Так вот, будучи под впечатлением творческой встречи, я вспомнил свою первую книгу, которую точно так же "пережил" в пятилетнем возрасте, взяв с родительской полки. Это был "Робинзон Крузо". Ярче всего запомнилась глава о том, как герой пёк хлеб. Конечно, в книге были иллюстрации, но и без них я мог подробно описать, как был одет Робинзон, как выглядело его ружьё, жилище, которое он себе построил, и, конечно, корабль, попавший в шторм и оказавшийся на мели у необитаемого острова. Чуть позже я дотянулся ещё до одной толстой книги. На сей раз мне в руки попал "Пётр I" Алексея Толстого. Не всё в нём было понятно, но некоторое представление о бытовых реалиях XVII-XVIII веков по прочтении двух романов у меня сложилось и по мере дальнейшего изучения литературы становилось всё яснее, поскольку писатели прошлого подходили к своему труду серьёзно и анахронизмов избегали. На первом курсе университета, помимо русской классики, мы изучали античную литературу: Софокла, Эврипида, Аристофана, Катулла... Читали на латыни фрагменты из Цезаря и Цицерона. Иллюстрациями к прочитанным произведениям служили экспонаты Эрмитажа. Далее был курс средневековой европейской литературы (и вновь походы в Эрмитаж) - и так до самого XX века... И вот когда я всё это вспомнил, мне стало понятно, что видение исторического процесса и его логики формируется не только на основе изучения хроник и мемуаров, но и путём погружения в культуру. Можно наблюдать смену эпох глазами архитектора, воспринимая её как переход от барокко к классицизму, от классицизма к ампиру, от ампира к эклектике, от эклектики к модерну, от модерна к конструктивизму; глазами художника - как развитие живописи от росписи греческих ваз до Малевича, воспринимать ушами музыканта - как движение от Баха к Пендерецкому; лингвист анализирует изменения, происходящие в языках от века к веку; о значении художественной литературы я уже сказал выше... Без всего этого известные ныне математические методы исторического исследования - мертвы.
Тут любитель альтернативной истории непременно воскликнет: "Помилуйте, а при чём тут художественная литература?! Разве можно считать её источником исторического знания, ежели писатель всё выдумывает?"
Всё ли?

Евгений Каминский и поэт Борис Григорин
Думаю, исчерпывающий ответ на этот вопрос дал Константин Паустовский:
Когда я писал "Кара-Бугаз", я рассказал в начальных главах о первых исследователях залива. Я привел письмо лейтенанта Жеребцова, где он делится своими впечатлениями о Кара-Бугазе.
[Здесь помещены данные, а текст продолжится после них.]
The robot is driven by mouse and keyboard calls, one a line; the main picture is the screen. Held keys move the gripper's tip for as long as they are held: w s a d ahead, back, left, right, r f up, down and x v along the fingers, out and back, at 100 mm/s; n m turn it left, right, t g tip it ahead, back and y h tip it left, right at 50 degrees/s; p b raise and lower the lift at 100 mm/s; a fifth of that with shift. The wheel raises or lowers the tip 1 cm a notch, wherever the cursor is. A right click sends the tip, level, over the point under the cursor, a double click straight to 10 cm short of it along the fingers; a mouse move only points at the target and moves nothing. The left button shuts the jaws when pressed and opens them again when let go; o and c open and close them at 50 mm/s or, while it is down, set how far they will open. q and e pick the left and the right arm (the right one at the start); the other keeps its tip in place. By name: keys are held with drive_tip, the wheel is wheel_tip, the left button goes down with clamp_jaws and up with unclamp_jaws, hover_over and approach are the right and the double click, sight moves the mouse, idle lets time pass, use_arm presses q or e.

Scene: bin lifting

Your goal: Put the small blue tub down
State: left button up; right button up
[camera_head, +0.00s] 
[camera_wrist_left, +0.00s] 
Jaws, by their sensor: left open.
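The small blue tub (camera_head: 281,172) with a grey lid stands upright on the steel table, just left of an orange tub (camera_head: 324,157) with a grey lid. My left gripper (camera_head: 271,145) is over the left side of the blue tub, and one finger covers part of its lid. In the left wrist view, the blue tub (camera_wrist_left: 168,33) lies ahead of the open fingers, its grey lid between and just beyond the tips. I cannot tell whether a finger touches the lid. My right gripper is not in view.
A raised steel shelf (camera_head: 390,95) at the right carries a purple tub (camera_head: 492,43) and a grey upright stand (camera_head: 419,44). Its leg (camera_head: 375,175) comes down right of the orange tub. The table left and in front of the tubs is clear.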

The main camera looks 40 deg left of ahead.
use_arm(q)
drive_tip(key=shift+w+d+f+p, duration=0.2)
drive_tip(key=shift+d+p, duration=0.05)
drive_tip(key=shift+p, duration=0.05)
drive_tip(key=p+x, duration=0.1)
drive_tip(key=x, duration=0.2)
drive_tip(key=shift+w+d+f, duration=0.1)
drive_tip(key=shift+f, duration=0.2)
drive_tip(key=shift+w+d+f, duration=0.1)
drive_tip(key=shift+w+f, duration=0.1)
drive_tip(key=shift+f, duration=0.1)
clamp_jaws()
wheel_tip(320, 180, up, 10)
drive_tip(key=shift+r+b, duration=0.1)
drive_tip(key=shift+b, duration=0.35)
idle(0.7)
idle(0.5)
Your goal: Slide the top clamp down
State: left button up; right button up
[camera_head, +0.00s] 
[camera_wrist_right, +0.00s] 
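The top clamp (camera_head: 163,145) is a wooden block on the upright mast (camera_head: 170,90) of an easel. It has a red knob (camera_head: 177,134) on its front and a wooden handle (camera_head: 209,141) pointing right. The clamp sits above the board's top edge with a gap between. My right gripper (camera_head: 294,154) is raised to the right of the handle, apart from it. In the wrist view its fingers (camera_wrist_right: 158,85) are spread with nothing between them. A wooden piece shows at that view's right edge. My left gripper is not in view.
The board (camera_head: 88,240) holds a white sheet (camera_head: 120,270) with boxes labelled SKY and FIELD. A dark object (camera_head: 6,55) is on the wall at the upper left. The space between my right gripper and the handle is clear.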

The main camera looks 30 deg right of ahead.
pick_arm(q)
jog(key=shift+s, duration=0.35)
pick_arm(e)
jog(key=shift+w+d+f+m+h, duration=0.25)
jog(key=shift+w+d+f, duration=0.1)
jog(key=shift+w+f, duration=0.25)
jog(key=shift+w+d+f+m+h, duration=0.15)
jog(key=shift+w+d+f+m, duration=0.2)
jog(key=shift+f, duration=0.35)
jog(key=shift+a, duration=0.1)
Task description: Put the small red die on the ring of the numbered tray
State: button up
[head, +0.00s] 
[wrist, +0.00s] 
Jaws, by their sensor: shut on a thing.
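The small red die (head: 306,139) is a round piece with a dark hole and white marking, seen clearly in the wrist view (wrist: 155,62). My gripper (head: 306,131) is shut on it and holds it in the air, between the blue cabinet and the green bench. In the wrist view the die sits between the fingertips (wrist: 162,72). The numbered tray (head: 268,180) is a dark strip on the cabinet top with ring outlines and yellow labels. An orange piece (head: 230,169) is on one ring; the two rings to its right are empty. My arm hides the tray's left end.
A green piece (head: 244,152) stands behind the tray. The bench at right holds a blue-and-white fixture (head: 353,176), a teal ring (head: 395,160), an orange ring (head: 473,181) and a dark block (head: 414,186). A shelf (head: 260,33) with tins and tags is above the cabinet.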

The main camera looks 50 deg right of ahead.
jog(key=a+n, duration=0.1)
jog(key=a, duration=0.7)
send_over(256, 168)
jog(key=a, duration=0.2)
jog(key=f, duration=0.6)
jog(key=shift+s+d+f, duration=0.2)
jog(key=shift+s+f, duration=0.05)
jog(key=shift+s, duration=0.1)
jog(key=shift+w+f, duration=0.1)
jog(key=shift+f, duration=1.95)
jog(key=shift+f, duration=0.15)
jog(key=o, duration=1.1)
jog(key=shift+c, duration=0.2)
Не успела повесть выйти в свет, как специалисты засыпали меня вопросами, где, в каком архиве мне удалось обнаружить "цитируемое" мною письмо. Я испытал тогда смешанное чувство смущения и испуганной гордости. Смущения потому, что письмо это не хранится ни в одном архиве мира: от первой до последней строки оно придумано. Горд же я был оттого, что мой вымысел оказался близким к исторической правде.
Мог ли я, работая над "Кара-Бугазом", найти подлинный исторический документ и, не утруждая себя, просто привести его? Не знаю. Вероятно, мог. Сейчас мне трудно припомнить, почему я этого не сделал. Скорее всего потому, что воссоздание письма, которое могло бы быть написано человеком минувшей эпохи, точнее иногда достигает цели, чем подлинный исторический документ. Во-первых, герой пишет то письмо, которое нужно автору. Во-вторых, письмо свободно от случайностей, оно точно отвечает авторскому замыслу, оно естественно и органично включается в повествование. То, что ученые приняли письмо лейтенанта Жеребцова за реальный исторический документ, убедило меня, что я шел верным путем.
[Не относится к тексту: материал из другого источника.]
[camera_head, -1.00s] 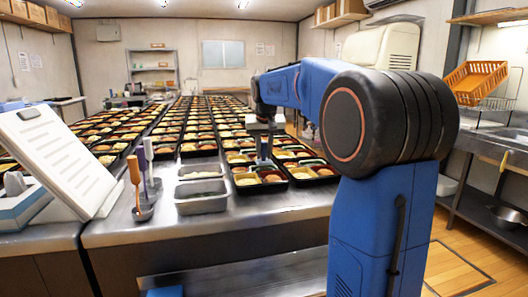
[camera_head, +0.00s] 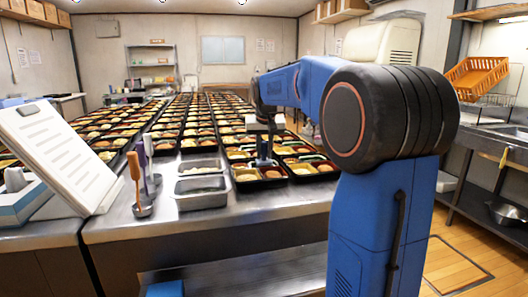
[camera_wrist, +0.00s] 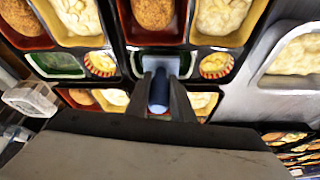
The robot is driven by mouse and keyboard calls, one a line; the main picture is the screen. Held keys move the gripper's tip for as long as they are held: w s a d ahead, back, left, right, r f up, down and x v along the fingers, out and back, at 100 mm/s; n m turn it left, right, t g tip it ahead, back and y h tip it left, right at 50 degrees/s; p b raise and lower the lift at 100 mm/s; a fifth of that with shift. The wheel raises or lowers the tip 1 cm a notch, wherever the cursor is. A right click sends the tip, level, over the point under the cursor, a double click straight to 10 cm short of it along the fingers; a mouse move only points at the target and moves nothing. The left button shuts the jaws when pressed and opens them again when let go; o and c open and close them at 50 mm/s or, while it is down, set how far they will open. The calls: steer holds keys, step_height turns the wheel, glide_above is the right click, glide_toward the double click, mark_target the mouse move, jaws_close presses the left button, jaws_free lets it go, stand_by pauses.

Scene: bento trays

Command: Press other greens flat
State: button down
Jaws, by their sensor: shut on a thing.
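My gripper (camera_wrist: 160,100) is shut on a blue-handled press tool (camera_wrist: 158,90) with a flat grey-blue foot. In the head view the tool (camera_head: 264,150) stands roughly upright over a near bento tray (camera_head: 247,187). Other greens (camera_wrist: 58,65) lie uncovered in a compartment of the neighbouring tray at left.
Many filled bento trays stand in rows behind. Steel pans (camera_head: 201,198) sit left of the tray, and another with pale food (camera_wrist: 295,55) shows at right in the wrist view. An orange-handled utensil (camera_head: 134,170) stands farther left. The counter's front strip is clear.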

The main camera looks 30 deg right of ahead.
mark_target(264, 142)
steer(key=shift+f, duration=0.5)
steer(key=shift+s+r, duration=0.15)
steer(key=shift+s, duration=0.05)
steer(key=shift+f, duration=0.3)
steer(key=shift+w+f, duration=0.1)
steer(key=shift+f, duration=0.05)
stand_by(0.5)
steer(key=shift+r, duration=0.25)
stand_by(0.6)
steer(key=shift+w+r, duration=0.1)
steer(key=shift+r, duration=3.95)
Но я не заблуждаюсь на этот счет. Если бы я не прочитал множества документов той эпохи, не окунулся бы в нее с головой, мне ни за что не удалось бы добиться этого. Только очень наивные люди думают, что вымысел враждебен реальности. На самом деле именно благодаря фактам воображение получает толчок и помогает писателю проникнуть в самую суть исторического процесса. Что писатель, работающий на историческом материале, обязан знать факты - для меня очевидно, но я убежден, что он не должен слишком слепо их придерживаться. Его задача показать прошлое во всей его жизненности, а уж как он этого добьется - его дело.
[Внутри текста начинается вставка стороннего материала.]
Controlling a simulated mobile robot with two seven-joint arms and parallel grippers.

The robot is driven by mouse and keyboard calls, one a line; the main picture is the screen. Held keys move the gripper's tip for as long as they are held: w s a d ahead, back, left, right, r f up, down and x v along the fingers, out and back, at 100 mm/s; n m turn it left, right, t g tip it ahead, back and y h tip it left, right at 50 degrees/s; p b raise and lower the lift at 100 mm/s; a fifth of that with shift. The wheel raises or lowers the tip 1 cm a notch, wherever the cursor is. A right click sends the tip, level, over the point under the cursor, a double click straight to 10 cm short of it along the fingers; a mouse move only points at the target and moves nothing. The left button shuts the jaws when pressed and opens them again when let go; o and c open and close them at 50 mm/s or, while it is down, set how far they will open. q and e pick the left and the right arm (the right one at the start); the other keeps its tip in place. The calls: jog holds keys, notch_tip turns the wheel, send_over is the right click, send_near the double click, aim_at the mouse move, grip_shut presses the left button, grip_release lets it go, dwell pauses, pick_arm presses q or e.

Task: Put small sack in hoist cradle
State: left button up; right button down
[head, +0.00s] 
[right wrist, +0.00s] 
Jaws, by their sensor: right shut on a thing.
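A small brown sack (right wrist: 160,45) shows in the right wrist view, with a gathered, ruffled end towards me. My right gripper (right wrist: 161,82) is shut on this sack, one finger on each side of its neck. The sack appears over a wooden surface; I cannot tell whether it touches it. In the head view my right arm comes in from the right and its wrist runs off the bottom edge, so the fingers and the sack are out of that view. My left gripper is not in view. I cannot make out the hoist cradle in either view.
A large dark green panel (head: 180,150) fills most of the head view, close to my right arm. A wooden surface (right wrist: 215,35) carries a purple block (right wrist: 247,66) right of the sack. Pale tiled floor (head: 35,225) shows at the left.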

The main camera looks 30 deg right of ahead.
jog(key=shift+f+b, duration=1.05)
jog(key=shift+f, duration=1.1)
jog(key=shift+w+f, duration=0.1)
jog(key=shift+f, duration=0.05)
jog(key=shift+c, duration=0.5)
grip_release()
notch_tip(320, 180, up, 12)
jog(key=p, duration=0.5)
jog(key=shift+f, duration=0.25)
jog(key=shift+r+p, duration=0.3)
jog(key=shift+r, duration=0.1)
Пусть на меня не обижаются историки, но роман Алексея Толстого дал мне гораздо больше о Петровском времени, чем многие серьезные исторические исследования. Благодаря толстовскому роману я почувствовал себя участником отдаленных событий. А это под силу только искусству. Но я отдаю себе отчет в том, что, не будь под рукой у Алексея Толстого трудов историков, ему вряд ли удалось бы так глубоко проникнуть в эпоху Петра.
Меньше всего я хотел бы умалить работу историков. Значение ее неоспоримо; писатель, пишущий о прошлом, и историк - не соперники. Они соратники. Они делают общее дело, только по-разному. Они реально дают нам чувство истории, чувство драгоценное. Об этом хорошо сказал Пушкин: "Дикость, подлость и невежество не уважают прошедшего, пресмыкаясь пред одним настоящим".
Константин Паустовский. Чувство истории
Единственное, что я хотел бы добавить, это то, что поклонники альтернативной истории не уважают ни настоящего, ни прошедшего, пресмыкаясь исключительно перед мифическим прошлым, будто бы наделяющим их первородством и вытекающими их него некими воображаемыми правами. Бог им судья!